Lebensgeschichte

 

Tiefdruckgebiet REINHARD

(getauft am 31.01.2021)

 

In den letzten Januartagen des noch jungen Jahres 2021 befand sich in der Höhe ein sogenannter Trog, also ein Kaltluftvorstoß nach Süden, welcher am Boden die Entstehung von Zyklonen begünstigt. Dieser lag in einer Höhe von circa 5,5 km und war östlich der Vereinigten Staaten über dem zentralen Nordatlantik analysiert worden. Der Höhentrog führte schließlich zur Bildung eines zunächst als Randtief entstandenes Tiefdruckgebiet, welches am 31. Januar auf den Namen REINHARD getauft wurde.
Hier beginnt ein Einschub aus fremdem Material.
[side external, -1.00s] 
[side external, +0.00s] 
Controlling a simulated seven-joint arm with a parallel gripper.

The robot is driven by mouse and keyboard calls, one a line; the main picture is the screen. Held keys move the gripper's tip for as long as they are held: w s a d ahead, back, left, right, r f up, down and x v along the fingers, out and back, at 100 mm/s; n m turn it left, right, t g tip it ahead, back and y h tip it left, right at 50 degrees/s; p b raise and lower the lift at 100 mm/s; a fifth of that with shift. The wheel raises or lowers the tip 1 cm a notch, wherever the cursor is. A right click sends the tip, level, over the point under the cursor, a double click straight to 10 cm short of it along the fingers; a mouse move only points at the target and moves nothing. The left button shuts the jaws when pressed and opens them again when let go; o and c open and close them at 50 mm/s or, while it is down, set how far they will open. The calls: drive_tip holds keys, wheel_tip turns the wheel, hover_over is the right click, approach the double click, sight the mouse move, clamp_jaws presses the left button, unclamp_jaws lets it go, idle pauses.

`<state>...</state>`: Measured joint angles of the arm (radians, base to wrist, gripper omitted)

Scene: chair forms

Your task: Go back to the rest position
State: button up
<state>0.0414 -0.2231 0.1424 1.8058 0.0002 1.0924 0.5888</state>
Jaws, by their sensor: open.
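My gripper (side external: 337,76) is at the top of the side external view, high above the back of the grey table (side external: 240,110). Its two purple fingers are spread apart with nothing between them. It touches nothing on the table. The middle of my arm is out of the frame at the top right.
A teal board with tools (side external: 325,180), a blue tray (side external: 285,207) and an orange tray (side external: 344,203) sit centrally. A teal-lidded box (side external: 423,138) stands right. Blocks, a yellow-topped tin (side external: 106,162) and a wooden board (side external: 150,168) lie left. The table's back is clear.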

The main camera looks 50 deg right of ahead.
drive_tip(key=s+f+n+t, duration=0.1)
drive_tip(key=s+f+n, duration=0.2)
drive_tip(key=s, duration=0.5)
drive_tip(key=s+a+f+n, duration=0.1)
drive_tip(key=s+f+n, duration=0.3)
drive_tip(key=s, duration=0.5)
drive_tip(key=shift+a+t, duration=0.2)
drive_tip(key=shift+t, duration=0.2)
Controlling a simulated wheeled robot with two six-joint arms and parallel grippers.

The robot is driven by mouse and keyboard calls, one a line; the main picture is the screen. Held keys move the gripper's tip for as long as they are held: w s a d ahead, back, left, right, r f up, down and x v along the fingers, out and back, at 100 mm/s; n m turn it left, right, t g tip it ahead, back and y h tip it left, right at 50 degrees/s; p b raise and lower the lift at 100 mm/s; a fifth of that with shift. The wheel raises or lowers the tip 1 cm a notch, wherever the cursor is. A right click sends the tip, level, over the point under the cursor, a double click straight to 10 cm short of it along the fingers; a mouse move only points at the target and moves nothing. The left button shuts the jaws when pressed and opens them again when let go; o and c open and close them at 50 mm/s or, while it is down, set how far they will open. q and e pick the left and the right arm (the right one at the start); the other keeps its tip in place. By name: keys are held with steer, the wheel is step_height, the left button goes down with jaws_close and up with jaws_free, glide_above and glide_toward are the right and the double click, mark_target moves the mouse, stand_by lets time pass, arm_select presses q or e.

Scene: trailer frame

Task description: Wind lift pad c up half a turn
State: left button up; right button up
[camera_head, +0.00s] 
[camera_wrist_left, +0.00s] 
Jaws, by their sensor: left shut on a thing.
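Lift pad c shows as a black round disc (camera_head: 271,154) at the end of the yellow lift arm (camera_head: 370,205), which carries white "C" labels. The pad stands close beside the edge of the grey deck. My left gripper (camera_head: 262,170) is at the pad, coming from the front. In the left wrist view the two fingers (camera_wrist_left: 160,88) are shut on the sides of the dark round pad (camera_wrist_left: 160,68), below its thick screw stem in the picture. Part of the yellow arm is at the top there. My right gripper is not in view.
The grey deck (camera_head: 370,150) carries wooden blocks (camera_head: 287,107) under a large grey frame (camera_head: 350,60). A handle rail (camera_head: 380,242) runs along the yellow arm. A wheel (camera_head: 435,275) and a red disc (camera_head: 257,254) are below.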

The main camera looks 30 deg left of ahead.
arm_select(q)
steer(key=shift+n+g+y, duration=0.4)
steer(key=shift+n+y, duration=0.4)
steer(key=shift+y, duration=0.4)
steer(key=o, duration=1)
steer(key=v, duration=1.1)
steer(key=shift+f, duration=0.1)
Zu dieser Zeit, dem letzten Tag des Monats, um 00 UTC, was 01 Uhr MEZ entspricht, lag Tief REINHARD mit einem Kerndruck von unter 995 hPa mehrere hundert Kilometer südlich von Neufundland am südwestlichen Rand der Zyklone QUIRIN, welche weiter nordöstlich mitten über dem Atlantik zu verorten war.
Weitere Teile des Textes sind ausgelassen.